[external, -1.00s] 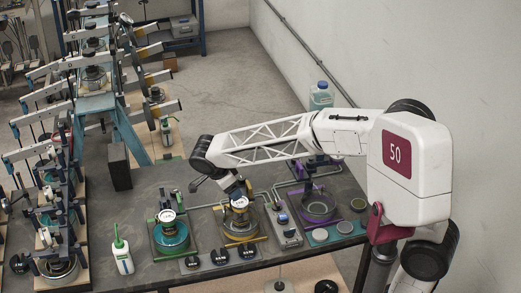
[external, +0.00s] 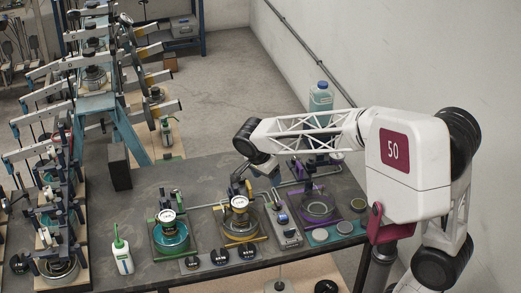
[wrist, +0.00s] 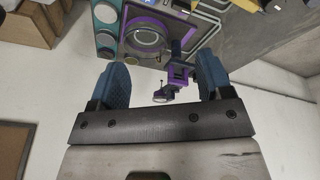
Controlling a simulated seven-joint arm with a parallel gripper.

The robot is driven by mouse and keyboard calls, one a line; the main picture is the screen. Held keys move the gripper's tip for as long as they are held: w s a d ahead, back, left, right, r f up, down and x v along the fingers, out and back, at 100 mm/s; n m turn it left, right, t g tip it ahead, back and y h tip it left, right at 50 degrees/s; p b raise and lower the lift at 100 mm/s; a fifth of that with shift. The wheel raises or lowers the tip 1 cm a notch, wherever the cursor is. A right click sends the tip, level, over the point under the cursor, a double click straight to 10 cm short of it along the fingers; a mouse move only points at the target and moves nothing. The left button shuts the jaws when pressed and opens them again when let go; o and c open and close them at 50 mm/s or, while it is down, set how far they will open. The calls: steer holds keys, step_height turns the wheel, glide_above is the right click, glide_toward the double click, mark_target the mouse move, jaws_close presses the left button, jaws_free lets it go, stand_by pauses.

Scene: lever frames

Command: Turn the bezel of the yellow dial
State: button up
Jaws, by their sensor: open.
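The yellow dial (external: 239,203) is a round white-faced gauge with a yellow rim, held over a dish on a yellow-edged stand (external: 243,238). In the external view my gripper (external: 266,170) is small and dark, above and to the right of the dial and apart from it. In the wrist view my gripper (wrist: 165,80) is open, with two blue fingertips and nothing between them. That view faces the purple-framed stand (wrist: 147,38). The yellow dial cannot be made out there.
A similar dial on a green stand (external: 166,216) is to the left. The purple stand (external: 318,208) and a grey box (external: 285,228) are to the right. A white bottle (external: 122,256) stands at front left. Several dark knobs line the front edge.

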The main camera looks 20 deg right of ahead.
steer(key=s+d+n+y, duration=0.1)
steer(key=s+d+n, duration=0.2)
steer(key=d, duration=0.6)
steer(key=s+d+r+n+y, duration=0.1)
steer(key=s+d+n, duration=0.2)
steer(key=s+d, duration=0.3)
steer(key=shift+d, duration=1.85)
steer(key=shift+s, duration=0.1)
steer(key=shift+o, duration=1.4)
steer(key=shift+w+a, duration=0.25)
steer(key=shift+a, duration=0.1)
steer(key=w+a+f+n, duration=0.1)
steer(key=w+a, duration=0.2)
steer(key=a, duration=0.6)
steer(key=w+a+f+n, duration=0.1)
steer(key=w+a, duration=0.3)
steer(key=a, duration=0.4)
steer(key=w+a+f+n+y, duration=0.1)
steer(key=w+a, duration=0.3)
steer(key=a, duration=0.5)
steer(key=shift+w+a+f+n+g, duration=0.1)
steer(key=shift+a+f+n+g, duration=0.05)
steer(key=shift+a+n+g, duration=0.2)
★ ★ ★ ★ ★ ★ ★
• **Task details**:
Every line of text is to be repeated exactly; pictures are left out.

• **Task output**:
[external, -1.00s] 
[external, +0.00s] 
[wrist, +0.00s] 
Controlling a simulated seven-joint arm with a parallel gripper.

The robot is driven by mouse and keyboard calls, one a line; the main picture is the screen. Held keys move the gripper's tip for as long as they are held: w s a d ahead, back, left, right, r f up, down and x v along the fingers, out and back, at 100 mm/s; n m turn it left, right, t g tip it ahead, back and y h tip it left, right at 50 degrees/s; p b raise and lower the lift at 100 mm/s; a fifth of that with shift. The wheel raises or lowers the tip 1 cm a notch, wherever the cursor is. A right click sends the tip, level, over the point under the cursor, a double click straight to 10 cm short of it along the fingers; a mouse move only points at the target and moves nothing. The left button shuts the jaws when pressed and opens them again when let go; o and c open and close them at 50 mm/s or, while it is down, set how far they will open. The calls: steer holds keys, step_height turns the wheel, glide_above is the right click, glide_toward the double click, mark_target the mouse move, jaws_close presses the left button, jaws_free lets it go, stand_by pauses.

Scene: lever frames

Command: Turn the bezel of the yellow dial
State: button up
Jaws, by their sensor: open.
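The yellow dial (external: 239,203) is a round white-faced gauge with a yellow rim, held over a dish on a yellow-edged stand (external: 243,238). In the external view my gripper (external: 266,170) is small and dark, above and to the right of the dial and apart from it. In the wrist view my gripper (wrist: 165,80) is open, with two blue fingertips and nothing between them. That view faces the purple-framed stand (wrist: 147,38). The yellow dial cannot be made out there.
A similar dial on a green stand (external: 166,216) is to the left. The purple stand (external: 318,208) and a grey box (external: 285,228) are to the right. A white bottle (external: 122,256) stands at front left. Several dark knobs line the front edge.

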The main camera looks 20 deg right of ahead.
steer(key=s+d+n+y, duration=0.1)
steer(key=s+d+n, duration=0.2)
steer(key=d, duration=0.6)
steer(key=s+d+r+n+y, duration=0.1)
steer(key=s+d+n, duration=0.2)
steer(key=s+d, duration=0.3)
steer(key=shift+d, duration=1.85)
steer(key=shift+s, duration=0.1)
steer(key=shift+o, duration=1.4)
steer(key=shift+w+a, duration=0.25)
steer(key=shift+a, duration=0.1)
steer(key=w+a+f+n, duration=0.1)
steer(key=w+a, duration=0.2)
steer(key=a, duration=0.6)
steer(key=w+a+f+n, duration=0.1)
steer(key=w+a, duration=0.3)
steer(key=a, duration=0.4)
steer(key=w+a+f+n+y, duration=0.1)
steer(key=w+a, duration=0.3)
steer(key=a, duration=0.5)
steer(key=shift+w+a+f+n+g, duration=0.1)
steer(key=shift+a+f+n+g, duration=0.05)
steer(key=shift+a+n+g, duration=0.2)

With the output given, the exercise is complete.